● **Written task**: Below is some material; set it all down exactly, apart from the pictures.

== Data excerpt ==

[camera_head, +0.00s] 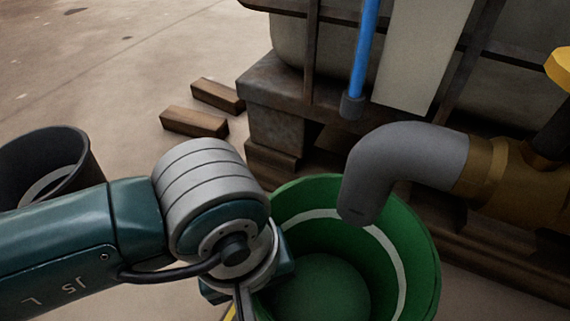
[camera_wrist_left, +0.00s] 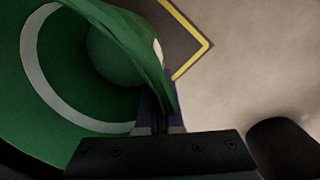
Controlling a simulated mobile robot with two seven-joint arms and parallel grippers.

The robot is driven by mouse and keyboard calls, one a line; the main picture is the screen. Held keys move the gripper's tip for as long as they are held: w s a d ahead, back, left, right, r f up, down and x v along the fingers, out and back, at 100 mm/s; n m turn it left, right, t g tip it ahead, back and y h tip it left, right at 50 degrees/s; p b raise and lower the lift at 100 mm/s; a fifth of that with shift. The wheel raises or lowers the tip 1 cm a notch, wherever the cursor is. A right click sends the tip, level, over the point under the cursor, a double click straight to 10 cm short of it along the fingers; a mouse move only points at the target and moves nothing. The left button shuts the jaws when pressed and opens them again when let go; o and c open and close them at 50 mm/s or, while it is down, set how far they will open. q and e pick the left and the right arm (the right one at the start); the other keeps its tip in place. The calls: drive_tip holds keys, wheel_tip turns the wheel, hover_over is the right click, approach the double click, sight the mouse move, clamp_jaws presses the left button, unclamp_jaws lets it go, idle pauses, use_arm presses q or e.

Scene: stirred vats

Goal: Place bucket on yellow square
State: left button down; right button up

===

● **Answer to this exercise**:
[camera_head, +0.00s] 
[camera_wrist_left, +0.00s] 
Controlling a simulated mobile robot with two seven-joint arms and parallel grippers.

The robot is driven by mouse and keyboard calls, one a line; the main picture is the screen. Held keys move the gripper's tip for as long as they are held: w s a d ahead, back, left, right, r f up, down and x v along the fingers, out and back, at 100 mm/s; n m turn it left, right, t g tip it ahead, back and y h tip it left, right at 50 degrees/s; p b raise and lower the lift at 100 mm/s; a fifth of that with shift. The wheel raises or lowers the tip 1 cm a notch, wherever the cursor is. A right click sends the tip, level, over the point under the cursor, a double click straight to 10 cm short of it along the fingers; a mouse move only points at the target and moves nothing. The left button shuts the jaws when pressed and opens them again when let go; o and c open and close them at 50 mm/s or, while it is down, set how far they will open. q and e pick the left and the right arm (the right one at the start); the other keeps its tip in place. The calls: drive_tip holds keys, wheel_tip turns the wheel, hover_over is the right click, approach the double click, sight the mouse move, clamp_jaws presses the left button, unclamp_jaws lets it go, idle pauses, use_arm presses q or e.

Scene: stirred vats

Goal: Place bucket on yellow square
State: left button down; right button up

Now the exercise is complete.